High Tea in Mosul: The True Story of Two Englishwomen in Iraq
Lynne O'Donnell. Cyan, $21.95 (213pp) ISBN 978-1-9057-3609-6
Journalist and foreign correspondent O'Donnell dexterously combines the tumultuous accounts of two Englishwomen living in Iraq with first-person narratives to create an impartial tale about life in Mosul, a mixed-religion city northwest of Baghdad. In the late 1970s, Pauline and Margaret, the British wives of an Iraqi heart specialist and future Mosul University president, respectively, assimilated into daily Middle Eastern life by learning to adapt to overbearing extended families, complying (or not) with secular rules and dejectedly tolerating meals of mutton. By degrees, over the next two decades, Saddam's iron hand tightened; Iran and Kuwait were invaded, while censorship, food rationing and international sanctions ensued.
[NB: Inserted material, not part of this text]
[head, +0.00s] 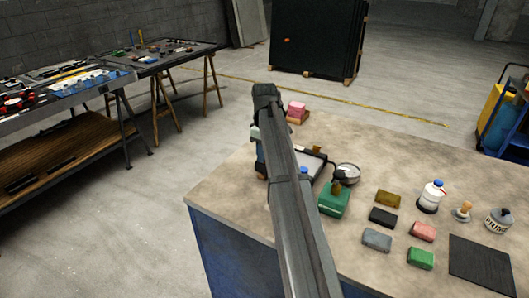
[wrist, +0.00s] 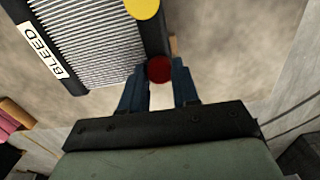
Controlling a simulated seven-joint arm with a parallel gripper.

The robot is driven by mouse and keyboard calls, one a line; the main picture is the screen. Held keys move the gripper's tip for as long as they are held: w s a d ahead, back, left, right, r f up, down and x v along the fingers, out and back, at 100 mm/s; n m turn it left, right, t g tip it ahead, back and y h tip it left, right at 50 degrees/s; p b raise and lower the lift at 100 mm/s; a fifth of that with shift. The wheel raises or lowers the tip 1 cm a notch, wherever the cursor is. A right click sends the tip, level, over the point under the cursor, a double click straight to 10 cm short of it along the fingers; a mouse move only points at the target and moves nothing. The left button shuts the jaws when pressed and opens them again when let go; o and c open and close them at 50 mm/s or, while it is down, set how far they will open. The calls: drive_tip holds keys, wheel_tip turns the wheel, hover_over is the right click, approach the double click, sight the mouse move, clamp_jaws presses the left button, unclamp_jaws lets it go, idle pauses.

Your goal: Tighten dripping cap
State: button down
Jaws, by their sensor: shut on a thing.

In 2003, Mosul crumbles, and the lives of these Englishwomen become attuned to air raids, bombs and the shudder of explosions. O'Donnell's emotional narrative examines Iraqi life in its entirety and shows that there is more to the country than violence and war. She chronicles friendship and family with stories about everyday life. A thorough look into Iraqi's past and present, O'Donnell's tale adds a human element to the developing history of a turbulent nation.